Впрочем, не секрет, что чистокровно китайская элементная база на первых порах склонна была стрелять по воробьям, и творение Цзин Кэ в описываемом Лю варианте истории не избежало кровавой обработки прерываний. Трудно судить, знаком ли Лю с рассказом Днепрова, где описаны менее мрачные, но идейно очень близкие плоды деятельности искусственного интеллекта. Китайская исконно бинарная логика инь-ян в открытии себя через переводы с русского, по идее, не нуждается.
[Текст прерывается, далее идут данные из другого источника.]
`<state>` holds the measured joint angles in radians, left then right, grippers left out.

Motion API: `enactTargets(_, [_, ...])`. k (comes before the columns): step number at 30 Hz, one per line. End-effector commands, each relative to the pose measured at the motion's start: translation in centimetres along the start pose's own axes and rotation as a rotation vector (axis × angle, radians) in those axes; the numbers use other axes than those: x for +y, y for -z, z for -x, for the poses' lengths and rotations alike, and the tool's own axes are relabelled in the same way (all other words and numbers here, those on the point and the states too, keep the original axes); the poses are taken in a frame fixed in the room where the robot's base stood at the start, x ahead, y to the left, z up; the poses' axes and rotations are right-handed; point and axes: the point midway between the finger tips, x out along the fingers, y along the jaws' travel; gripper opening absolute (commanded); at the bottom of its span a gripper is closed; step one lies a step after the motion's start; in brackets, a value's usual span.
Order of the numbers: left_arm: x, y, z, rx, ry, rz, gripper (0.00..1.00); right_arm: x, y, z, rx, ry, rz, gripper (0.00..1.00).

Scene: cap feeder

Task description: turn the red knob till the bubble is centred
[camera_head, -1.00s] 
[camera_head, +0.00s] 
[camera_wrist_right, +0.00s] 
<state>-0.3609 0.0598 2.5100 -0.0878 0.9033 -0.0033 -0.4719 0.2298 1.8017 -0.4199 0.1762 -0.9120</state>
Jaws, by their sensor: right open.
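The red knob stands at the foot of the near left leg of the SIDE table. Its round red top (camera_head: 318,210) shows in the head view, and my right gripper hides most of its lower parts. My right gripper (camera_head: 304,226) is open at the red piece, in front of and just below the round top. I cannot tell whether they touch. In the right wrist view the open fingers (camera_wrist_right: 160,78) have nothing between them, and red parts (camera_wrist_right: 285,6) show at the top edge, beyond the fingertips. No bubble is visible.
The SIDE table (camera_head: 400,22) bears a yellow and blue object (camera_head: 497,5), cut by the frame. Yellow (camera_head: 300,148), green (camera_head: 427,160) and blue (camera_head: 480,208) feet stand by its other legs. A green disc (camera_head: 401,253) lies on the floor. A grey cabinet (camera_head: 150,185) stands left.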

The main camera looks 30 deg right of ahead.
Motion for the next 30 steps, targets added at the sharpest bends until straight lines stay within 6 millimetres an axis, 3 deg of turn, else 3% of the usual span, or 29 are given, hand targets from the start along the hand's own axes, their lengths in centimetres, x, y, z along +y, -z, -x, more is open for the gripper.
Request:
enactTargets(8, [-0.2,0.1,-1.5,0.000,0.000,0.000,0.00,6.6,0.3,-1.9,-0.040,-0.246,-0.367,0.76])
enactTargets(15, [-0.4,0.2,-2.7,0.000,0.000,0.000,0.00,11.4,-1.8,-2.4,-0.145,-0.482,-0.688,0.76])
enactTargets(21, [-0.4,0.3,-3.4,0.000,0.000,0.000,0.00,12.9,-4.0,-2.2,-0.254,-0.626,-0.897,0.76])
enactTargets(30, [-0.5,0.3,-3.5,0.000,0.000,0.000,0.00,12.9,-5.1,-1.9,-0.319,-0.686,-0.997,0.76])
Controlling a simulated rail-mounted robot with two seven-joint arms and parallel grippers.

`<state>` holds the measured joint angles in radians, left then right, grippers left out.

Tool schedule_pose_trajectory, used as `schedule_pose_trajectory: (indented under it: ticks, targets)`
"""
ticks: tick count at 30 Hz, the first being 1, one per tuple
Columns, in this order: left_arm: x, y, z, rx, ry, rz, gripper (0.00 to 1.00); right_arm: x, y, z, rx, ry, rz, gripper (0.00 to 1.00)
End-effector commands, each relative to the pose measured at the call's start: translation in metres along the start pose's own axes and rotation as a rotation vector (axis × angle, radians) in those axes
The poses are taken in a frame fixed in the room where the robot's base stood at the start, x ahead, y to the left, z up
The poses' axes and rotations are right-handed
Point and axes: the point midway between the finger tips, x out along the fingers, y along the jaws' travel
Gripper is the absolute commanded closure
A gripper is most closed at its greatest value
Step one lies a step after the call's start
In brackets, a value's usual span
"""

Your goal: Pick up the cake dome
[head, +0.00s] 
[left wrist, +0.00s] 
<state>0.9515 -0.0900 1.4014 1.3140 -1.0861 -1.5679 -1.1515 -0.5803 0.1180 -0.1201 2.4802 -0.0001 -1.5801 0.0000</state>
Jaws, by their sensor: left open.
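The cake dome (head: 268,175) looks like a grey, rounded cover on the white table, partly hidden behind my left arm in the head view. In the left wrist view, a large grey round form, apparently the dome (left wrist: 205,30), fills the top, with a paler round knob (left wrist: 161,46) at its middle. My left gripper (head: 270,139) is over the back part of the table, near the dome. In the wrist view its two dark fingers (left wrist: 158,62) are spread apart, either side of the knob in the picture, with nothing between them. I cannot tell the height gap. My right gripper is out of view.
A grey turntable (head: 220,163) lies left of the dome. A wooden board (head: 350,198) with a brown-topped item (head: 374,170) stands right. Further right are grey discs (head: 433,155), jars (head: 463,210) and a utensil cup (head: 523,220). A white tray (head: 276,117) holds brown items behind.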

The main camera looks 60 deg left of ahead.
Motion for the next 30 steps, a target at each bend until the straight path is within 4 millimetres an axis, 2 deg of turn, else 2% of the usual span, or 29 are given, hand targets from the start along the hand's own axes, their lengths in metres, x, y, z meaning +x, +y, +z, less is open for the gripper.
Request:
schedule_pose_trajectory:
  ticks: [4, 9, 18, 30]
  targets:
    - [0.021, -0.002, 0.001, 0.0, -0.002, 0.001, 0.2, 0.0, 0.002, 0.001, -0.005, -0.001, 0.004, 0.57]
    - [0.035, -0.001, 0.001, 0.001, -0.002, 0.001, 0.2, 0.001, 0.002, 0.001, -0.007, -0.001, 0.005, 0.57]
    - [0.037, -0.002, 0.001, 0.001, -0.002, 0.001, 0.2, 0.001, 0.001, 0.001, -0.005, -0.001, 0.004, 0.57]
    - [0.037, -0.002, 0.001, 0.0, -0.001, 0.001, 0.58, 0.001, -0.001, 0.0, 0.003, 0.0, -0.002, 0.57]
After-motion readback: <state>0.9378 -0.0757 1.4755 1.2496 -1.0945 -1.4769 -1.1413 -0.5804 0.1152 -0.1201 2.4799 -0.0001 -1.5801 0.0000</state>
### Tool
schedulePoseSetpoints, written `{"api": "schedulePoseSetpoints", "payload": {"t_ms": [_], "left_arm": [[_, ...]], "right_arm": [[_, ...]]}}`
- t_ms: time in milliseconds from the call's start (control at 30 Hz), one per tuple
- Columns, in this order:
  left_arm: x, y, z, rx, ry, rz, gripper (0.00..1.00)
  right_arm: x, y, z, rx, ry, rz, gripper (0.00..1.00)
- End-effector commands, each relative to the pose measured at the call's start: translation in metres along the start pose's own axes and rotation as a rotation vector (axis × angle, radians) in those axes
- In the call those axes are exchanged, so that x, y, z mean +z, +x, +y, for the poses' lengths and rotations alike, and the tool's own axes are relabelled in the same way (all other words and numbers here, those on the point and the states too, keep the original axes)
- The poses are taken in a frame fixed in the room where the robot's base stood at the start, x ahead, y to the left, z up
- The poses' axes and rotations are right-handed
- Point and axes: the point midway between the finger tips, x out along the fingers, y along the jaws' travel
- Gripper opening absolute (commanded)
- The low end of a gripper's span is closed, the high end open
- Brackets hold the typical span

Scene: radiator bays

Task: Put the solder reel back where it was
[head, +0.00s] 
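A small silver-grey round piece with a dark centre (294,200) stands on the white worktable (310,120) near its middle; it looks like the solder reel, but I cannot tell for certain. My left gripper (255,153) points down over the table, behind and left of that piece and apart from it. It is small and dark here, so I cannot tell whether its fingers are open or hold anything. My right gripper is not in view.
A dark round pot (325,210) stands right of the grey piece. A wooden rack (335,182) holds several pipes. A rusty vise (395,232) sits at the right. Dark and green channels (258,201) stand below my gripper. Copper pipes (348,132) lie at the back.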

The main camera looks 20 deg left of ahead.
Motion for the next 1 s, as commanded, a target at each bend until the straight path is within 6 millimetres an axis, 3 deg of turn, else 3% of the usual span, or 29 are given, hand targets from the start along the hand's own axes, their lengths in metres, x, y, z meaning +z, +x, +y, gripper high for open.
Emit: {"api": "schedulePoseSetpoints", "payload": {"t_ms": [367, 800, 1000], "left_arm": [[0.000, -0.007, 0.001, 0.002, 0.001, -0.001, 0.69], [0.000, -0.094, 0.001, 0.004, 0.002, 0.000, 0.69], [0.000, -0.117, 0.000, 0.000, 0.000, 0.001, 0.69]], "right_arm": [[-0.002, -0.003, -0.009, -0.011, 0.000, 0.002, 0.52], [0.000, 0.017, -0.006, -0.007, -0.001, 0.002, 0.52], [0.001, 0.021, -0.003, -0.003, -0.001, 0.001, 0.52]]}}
Напротив, если великий файервол вокруг суверенного Рунета будет возведен, за основу наверняка возьмут конструкцию великого китайского.
Глаза Цзин Кэ внезапно распахнулись, точно при пробуждении ото сна.
— Я понял! Вычислительная формация не обязательно должна состоять из солдат и вообще людей. Все эти построения — И, НЕ, ИСКЛЮЧАЮЩЕЕ НЕ, ИСКЛЮЧАЮЩЕЕ ИЛИ и так далее — можно изготовить чисто механическими способами. Составляющие их могут быть сделаны очень маленькими и, собранные воедино, дадут превосходную механическую вычислительную формацию! Хотя нет, ее вообще не следует называть вычислительной формацией, лучше вычислительной машиной! Ван, послушайте! Подождите! Вычислительная машина! Вычислительная машина!
… Палач перерезал веревку.
— Вычислительная машина! — прокричал Цзин Кэ с последним вздохом.